Une rondelle perdue a changé la vie d’un entraîneur québécois
Sébastien Beaulieu a failli perdre un œil lors d’un entraînement avec Genève-Servette


Mathieu Boulay
La vie d’un entraîneur québécois, basé en Suisse, a basculé en décembre dernier lors d’un entraînement de routine avec des espoirs du club de Genève-Servette. Victime d’une rondelle perdue, il a presque failli perdre son œil droit.
Sébastien Beaulieu ne pensait pas que la journée du 15 décembre allait se terminer de façon dramatique. Au début, tout se déroulait comme prévu.
Il était sur la patinoire avec les jeunes gardiens afin de peaufiner des détails techniques avec eux. Puis, le drame est survenu.
L’entraîneur reçoit un retour de lancer directement dans l’œil droit.
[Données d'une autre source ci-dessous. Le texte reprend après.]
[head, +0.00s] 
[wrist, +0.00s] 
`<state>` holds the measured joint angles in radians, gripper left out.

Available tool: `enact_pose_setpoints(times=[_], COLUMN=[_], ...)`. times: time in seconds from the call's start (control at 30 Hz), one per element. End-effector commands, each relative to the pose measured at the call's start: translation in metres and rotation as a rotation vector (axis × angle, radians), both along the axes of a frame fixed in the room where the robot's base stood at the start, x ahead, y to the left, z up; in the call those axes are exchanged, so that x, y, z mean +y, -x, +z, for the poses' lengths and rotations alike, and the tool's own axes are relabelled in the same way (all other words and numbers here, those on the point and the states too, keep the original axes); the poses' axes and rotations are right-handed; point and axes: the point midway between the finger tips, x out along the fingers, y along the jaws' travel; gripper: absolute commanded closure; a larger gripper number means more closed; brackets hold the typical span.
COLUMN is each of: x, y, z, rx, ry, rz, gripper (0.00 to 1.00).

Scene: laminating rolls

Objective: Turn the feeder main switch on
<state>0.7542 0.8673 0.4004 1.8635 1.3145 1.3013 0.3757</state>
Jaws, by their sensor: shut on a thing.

«Je travaille avec deux filets qui sont face aux deux points d’engagement, raconte Sébastien Beaulieu. J’étais en train de travailler avec un des espoirs et un autre gardien [Murat Shiyanov] a fait un gros arrêt du bloqueur.
«J’étais situé environ à 30 pieds de lui et j’étais sûr que la rondelle avait frappé la barre transversale. J’ai reçu la rondelle en pleine gueule.
«Je me suis retrouvé sur la glace complètement assommé. C’est comme si j’avais reçu un coup de poing vicieux.»

Le pire scénario
Alors qu'il retrouve ses sens, le natif de Québec réalise que la rondelle a causé beaucoup de dommages. Une malchance pure et simple.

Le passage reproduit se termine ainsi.